La strada del commissariamento sembra però l'unica e ieri. Se ne è discusso a palazzo Chigi - in attesa della riunione dell'assemblea dei soci del 2 maggio - ma stavolta senza dare per scontata la svendita in blocco o a pezzi. Per evitare la liquidazione servirebbe un intervento dello Stato o di società ad esso collegati. Ieri tra le ipotesi circolava quella delle Ferrovie dello Stato che dovrebbe partecipare ad un piano di integrazione tra aereo e treno. Senza la ricapitalizzazione della società - che al momento sembra difficile - non ci sono alternative al commissariamento e al prestito ponte di trecento milioni di euro che dovrebbero servire per mantenere l'operatività dell'azienda nei prossimi mesi. Al tavolo del governo si continua ad escludere ogni ipotesi di nazionalizzazione - lo ha ribadito anche il premier - e di fatto si respinge la lettera dei sindacati di base che chiedono di riaprire la trattativa per arrivare ad riacquisto della società da parte della Cassa Depositi e prestiti. Un equivoco - quello della possibile nazionalizzazione - che ha condizionato non poco l'esito del referendum e che ieri sera in tv a La7 persino il pentastellato Di Battista ha negato sia la soluzione proposta dal M5S. Per Alitalia serve «un vero piano industriale con cui rendere la compagnia appetibile.

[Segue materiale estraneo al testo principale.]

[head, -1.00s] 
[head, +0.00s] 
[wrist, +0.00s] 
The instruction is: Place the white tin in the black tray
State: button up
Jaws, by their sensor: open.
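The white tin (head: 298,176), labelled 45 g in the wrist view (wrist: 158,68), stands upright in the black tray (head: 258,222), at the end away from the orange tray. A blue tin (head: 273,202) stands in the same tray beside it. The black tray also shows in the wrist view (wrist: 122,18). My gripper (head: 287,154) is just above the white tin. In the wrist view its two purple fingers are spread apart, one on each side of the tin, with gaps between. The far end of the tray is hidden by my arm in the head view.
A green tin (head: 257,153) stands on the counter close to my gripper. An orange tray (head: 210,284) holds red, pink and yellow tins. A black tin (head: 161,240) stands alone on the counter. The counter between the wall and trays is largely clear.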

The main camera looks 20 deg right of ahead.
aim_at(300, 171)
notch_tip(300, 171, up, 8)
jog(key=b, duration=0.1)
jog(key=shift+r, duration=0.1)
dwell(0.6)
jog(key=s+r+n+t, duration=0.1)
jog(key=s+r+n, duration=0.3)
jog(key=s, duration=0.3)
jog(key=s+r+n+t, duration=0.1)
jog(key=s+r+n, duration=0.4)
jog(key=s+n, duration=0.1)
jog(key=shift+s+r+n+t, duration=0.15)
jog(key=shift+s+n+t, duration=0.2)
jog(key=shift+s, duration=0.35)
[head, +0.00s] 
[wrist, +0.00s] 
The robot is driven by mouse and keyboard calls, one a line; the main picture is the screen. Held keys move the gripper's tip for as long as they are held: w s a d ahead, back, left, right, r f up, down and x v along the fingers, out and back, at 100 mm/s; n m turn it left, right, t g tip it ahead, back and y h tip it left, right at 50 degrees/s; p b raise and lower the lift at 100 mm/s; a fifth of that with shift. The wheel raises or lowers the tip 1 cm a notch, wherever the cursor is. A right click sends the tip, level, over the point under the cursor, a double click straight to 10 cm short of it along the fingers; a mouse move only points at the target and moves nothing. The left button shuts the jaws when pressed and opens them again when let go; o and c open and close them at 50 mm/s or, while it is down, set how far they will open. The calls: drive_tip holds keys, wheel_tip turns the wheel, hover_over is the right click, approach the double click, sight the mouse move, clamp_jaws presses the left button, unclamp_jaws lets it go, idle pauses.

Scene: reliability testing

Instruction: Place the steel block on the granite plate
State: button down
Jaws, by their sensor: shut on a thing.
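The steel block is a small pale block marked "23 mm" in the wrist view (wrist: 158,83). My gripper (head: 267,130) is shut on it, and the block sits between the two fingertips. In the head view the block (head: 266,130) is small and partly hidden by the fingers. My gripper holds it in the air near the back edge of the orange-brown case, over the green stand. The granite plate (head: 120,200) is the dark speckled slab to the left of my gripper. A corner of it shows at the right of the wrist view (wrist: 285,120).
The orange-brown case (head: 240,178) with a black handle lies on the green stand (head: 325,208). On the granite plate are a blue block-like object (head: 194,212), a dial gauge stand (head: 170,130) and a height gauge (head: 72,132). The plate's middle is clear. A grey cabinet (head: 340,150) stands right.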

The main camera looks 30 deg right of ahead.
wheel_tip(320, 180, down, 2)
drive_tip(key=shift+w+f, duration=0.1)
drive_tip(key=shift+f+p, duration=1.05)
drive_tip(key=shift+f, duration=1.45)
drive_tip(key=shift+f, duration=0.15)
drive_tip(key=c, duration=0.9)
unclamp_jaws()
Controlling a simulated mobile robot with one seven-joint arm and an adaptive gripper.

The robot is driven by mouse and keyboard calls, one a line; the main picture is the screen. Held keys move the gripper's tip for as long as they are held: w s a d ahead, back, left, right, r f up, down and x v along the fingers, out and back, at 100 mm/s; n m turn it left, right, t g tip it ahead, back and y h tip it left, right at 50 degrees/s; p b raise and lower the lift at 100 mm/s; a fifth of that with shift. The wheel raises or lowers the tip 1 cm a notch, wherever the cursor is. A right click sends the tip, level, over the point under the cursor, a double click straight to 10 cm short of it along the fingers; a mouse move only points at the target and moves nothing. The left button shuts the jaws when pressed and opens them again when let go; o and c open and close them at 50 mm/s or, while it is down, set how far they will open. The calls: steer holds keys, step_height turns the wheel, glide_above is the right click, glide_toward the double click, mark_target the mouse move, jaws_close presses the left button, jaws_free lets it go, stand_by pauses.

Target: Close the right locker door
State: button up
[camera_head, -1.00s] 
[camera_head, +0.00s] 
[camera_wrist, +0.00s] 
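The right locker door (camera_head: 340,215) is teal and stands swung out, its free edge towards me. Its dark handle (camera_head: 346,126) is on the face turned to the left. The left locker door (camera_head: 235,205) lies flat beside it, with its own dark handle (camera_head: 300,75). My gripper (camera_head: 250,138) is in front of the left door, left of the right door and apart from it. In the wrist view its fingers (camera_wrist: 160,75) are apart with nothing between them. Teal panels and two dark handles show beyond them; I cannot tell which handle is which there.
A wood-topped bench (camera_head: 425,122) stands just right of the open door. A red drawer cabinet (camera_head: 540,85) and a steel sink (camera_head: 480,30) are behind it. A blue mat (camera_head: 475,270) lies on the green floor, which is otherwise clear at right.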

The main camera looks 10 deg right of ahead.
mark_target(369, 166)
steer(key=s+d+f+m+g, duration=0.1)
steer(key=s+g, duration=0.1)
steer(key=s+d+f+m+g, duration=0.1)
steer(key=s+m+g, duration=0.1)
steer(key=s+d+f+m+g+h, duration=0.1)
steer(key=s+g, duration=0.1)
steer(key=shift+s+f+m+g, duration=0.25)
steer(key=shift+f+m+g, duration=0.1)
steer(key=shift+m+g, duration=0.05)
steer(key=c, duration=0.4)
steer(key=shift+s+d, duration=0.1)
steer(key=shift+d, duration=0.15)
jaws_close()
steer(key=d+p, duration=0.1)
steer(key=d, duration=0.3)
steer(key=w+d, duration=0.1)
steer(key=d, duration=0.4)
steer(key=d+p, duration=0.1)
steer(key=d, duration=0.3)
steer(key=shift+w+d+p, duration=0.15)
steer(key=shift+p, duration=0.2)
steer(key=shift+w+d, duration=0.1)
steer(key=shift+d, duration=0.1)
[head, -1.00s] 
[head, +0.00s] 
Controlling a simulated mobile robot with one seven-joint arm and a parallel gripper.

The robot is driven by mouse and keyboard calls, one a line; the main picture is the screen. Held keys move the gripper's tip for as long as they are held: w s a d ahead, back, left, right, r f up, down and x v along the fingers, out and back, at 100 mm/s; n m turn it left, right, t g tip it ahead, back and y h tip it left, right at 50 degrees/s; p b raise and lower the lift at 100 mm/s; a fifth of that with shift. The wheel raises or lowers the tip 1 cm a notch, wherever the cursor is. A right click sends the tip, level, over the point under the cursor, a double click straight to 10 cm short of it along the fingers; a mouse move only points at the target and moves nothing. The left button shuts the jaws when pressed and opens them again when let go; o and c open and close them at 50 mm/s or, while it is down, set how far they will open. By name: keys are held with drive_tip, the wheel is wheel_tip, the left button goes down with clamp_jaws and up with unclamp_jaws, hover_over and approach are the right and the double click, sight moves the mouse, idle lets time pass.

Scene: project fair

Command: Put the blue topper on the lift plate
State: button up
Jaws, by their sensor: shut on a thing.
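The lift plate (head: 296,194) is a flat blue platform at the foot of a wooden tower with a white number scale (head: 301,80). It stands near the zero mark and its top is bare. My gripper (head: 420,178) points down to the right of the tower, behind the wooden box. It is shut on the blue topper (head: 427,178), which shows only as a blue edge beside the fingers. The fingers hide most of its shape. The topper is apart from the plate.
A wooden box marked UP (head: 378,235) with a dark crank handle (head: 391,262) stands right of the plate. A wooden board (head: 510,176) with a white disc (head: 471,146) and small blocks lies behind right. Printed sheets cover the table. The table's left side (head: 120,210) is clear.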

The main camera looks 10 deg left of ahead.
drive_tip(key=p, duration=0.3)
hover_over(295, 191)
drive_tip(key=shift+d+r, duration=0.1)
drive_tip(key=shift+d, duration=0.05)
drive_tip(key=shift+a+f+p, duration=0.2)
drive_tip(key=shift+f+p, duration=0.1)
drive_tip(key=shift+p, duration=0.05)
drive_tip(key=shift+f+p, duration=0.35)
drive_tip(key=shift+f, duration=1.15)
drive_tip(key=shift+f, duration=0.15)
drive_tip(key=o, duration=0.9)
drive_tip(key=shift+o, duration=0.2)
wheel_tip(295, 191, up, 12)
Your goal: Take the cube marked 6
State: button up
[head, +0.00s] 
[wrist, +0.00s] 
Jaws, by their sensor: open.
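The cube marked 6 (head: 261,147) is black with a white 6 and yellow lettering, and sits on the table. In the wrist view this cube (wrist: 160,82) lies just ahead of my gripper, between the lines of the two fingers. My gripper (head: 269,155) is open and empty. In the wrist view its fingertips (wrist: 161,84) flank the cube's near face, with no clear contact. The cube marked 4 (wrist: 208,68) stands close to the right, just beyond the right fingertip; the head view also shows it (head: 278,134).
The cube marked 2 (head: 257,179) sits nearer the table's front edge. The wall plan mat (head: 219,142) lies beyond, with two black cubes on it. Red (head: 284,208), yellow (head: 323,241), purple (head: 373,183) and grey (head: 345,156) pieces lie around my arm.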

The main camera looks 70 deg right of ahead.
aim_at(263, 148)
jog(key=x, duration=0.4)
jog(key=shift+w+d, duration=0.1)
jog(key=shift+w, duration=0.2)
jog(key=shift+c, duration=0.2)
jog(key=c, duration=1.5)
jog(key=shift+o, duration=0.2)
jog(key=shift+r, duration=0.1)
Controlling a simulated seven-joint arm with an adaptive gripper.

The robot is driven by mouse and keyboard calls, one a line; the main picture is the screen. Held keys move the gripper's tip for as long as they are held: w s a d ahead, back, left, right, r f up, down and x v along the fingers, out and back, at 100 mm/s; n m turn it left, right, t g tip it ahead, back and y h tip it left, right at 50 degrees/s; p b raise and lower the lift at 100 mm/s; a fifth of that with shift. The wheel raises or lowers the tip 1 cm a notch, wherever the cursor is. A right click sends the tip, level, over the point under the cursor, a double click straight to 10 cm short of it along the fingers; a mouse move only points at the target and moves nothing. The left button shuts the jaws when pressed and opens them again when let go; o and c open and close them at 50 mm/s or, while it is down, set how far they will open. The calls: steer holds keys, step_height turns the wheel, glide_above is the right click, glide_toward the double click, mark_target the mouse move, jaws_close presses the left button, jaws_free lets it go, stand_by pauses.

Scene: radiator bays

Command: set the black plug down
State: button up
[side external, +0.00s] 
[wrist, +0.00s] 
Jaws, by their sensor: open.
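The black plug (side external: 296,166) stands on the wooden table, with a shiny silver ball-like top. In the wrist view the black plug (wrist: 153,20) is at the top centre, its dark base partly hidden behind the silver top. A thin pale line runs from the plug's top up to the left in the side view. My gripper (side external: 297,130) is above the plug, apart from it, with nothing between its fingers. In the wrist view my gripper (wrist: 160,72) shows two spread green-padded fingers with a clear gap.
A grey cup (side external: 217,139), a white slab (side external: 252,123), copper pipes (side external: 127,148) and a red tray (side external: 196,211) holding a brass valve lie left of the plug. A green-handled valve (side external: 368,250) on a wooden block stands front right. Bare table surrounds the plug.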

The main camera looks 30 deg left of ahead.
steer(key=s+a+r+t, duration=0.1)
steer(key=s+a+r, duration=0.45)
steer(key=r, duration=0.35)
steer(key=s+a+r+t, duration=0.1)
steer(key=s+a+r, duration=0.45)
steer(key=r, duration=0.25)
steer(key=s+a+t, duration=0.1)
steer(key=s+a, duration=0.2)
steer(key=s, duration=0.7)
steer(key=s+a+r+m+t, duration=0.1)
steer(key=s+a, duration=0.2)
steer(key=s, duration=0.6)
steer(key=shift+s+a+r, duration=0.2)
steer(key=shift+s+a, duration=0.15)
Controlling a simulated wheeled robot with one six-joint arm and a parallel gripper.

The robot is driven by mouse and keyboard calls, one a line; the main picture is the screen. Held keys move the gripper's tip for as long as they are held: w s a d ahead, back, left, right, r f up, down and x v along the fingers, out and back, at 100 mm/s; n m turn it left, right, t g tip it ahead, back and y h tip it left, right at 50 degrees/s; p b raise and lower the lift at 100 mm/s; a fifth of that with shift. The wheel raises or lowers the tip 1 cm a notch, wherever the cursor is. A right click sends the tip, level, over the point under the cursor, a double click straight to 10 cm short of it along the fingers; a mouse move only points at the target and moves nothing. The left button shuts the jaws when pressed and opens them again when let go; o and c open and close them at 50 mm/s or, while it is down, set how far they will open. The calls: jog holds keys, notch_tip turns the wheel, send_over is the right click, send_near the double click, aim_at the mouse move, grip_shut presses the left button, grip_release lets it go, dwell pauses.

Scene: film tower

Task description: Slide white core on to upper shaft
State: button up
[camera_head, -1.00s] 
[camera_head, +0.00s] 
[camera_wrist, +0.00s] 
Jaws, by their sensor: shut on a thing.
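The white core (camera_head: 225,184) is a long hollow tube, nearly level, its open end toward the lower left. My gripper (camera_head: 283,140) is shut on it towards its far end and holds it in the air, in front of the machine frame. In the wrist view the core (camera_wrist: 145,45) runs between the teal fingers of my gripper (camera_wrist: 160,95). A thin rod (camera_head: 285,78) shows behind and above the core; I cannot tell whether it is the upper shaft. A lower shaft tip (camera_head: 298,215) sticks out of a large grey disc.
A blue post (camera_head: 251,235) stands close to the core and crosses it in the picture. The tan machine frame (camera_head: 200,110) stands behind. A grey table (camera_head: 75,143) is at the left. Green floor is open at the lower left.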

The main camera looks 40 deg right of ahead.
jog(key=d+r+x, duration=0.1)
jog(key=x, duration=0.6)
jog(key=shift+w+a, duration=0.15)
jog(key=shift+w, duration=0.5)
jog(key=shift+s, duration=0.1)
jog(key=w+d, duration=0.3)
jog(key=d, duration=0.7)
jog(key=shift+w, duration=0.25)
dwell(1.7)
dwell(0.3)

A quel punto - ha aggiunto Di Battista - non escluderei l'intervento di partner europei». Una posizione simile a quella del Pd renziano e che di fatto isola politicamente quella parte del sindacato che ha spinto per il no al referendum.
ELISEO
A pochi giorni dalle primarie, Renzi si guarda bene dal polemizzare direttamente con il governo o con lo stesso ministro Calenda al quale i renziani attribuiscono intenzioni simili a quelle del francese Macron che un anno fa si dimise dal governo di Hollande per preparare la candidatura all'Eliseo.